- Job: Extract precisely the lines of the entries below, from the first line through the line containing "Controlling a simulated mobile".
— Start Dataset records —
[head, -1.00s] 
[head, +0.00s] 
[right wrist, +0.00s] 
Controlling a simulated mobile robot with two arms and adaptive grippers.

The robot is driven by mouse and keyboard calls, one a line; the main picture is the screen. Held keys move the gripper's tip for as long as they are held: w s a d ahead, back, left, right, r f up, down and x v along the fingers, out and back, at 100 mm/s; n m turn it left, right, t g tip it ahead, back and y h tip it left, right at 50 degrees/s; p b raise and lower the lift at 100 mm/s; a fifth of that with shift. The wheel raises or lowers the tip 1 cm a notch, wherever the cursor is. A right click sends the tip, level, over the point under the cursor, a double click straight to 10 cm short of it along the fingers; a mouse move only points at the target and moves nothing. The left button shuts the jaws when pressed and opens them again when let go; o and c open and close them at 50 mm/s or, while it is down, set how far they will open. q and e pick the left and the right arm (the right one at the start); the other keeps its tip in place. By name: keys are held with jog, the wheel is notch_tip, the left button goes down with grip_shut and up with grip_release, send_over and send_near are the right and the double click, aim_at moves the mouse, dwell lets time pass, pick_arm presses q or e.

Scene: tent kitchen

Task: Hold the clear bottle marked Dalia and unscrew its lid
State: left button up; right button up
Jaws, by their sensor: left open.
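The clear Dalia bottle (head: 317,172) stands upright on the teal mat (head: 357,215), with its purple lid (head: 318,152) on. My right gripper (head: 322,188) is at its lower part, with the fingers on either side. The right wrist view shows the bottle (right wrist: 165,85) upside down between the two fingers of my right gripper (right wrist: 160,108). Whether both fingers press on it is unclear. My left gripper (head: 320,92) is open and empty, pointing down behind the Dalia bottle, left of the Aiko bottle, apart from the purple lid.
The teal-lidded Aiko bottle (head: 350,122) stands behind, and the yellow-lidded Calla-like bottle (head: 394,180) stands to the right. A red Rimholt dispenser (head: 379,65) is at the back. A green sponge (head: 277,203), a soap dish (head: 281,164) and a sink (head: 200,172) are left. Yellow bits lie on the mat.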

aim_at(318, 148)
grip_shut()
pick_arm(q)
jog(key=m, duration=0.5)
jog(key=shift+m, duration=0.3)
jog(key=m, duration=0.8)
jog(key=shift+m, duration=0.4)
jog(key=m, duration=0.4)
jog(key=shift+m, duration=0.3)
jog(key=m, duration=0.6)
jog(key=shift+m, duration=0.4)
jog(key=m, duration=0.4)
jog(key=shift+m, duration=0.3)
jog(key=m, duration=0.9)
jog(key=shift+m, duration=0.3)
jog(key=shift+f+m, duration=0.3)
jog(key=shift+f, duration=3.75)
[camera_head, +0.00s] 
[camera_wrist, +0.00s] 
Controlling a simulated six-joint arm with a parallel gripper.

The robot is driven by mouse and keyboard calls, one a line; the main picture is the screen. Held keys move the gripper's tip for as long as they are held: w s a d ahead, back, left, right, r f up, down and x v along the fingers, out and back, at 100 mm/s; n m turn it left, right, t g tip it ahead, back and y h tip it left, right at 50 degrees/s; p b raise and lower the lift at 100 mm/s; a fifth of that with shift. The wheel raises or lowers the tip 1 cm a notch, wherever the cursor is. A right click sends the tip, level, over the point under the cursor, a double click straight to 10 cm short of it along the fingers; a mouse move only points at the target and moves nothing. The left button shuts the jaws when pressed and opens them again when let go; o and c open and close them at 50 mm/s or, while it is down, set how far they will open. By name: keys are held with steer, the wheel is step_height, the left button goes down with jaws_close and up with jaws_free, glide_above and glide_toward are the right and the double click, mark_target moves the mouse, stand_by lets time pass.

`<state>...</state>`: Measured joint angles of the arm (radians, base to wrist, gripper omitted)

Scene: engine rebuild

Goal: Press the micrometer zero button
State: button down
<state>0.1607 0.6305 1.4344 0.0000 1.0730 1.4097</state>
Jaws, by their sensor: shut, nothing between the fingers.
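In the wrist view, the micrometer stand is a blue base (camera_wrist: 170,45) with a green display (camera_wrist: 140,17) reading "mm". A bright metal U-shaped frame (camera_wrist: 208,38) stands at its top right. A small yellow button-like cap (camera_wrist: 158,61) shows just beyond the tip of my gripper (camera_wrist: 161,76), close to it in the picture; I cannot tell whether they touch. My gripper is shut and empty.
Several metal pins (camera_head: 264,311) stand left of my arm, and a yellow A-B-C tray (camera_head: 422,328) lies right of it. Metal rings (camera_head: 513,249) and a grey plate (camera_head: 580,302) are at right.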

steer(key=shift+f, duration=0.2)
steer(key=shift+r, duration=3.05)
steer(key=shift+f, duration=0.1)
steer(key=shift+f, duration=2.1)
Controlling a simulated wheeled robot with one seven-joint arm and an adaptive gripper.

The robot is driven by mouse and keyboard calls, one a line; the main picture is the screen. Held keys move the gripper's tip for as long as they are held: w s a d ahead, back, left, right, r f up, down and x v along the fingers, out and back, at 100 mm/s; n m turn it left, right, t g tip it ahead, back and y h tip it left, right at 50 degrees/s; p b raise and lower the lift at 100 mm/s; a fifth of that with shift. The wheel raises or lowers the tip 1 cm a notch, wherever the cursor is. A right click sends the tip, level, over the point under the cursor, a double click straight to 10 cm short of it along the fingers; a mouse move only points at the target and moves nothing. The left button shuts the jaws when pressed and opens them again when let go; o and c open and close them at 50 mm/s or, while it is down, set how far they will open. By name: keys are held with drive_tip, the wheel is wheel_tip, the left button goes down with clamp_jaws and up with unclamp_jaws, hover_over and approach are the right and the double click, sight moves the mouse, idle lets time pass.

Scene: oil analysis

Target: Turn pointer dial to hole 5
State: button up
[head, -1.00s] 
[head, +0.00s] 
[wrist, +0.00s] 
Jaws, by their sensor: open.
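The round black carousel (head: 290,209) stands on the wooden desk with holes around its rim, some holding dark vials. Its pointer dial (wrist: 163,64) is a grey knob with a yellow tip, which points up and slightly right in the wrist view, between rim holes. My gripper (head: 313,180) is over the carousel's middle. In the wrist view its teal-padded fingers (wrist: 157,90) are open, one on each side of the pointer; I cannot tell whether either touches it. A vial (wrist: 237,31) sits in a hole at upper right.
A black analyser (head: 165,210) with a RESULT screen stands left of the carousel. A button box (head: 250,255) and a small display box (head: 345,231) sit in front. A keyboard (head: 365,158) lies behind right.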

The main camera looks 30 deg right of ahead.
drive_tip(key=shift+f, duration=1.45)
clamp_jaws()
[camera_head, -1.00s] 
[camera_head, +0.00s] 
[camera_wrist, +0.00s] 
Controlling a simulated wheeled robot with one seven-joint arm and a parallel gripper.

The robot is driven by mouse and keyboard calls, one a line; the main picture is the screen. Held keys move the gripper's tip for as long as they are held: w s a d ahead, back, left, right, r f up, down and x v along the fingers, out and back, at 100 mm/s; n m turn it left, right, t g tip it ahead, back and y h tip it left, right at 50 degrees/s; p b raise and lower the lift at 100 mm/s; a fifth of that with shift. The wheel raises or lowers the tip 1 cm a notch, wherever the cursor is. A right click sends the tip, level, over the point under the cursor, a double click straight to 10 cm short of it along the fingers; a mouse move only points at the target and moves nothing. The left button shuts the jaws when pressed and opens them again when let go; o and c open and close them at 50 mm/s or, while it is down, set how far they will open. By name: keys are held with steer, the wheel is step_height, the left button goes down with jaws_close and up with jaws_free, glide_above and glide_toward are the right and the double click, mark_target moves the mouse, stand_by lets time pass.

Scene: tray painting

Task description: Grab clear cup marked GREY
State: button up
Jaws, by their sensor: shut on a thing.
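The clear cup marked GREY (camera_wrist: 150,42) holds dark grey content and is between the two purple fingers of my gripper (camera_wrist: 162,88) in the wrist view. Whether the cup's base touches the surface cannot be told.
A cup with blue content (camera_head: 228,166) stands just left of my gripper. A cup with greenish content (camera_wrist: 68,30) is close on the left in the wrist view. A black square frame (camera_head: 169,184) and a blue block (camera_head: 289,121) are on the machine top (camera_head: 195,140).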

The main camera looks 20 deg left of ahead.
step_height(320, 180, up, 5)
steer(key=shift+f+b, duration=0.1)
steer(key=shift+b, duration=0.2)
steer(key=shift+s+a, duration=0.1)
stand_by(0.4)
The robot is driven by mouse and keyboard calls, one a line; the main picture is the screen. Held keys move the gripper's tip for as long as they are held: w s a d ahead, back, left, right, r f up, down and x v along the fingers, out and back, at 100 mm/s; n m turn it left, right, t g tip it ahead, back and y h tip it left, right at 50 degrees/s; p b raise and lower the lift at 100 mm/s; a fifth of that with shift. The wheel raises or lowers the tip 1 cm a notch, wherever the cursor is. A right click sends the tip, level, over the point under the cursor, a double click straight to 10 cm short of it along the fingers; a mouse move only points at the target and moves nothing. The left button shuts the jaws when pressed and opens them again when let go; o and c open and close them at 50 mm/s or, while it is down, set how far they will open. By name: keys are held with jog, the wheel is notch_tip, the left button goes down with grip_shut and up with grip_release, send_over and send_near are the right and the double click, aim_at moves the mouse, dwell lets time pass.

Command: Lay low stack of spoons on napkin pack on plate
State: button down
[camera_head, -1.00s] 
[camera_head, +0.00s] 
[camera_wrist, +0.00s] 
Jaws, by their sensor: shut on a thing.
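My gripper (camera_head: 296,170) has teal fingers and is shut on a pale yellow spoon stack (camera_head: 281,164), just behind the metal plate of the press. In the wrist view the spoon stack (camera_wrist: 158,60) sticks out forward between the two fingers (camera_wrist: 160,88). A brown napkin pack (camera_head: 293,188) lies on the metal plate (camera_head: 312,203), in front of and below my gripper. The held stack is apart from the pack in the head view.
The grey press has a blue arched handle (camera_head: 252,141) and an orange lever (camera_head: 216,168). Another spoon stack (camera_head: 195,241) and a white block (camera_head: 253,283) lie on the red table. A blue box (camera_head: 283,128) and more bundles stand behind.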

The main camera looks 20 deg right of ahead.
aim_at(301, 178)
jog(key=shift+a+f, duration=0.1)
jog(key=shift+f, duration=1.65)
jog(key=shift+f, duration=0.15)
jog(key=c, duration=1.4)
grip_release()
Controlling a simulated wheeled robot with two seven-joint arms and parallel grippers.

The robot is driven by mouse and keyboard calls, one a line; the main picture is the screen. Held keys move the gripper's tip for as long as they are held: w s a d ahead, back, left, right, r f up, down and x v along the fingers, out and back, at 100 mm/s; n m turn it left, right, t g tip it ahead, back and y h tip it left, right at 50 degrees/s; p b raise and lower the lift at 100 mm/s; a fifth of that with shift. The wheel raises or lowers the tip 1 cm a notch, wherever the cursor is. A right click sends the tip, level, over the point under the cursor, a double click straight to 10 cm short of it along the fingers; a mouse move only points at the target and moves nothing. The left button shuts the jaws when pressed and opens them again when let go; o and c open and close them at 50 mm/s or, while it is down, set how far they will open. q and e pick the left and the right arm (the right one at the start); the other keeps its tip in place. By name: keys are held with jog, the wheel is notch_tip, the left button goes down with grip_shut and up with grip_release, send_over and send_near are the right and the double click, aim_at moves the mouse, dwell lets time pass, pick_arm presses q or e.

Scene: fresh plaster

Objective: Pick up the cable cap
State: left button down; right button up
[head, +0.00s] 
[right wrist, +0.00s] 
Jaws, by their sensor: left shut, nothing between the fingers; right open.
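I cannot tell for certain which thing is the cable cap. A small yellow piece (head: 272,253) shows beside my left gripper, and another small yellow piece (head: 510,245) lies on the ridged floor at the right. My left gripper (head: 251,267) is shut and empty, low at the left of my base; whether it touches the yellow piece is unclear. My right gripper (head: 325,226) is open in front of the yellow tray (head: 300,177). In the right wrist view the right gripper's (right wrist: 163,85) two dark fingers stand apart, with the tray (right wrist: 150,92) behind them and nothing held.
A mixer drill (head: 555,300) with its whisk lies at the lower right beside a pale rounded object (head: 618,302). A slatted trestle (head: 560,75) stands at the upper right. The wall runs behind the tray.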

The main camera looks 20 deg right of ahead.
— End Dataset records —
- Exercise solution:
[head, -1.00s] 
[head, +0.00s] 
[right wrist, +0.00s] 
Controlling a simulated mobile robot with two arms and adaptive grippers.

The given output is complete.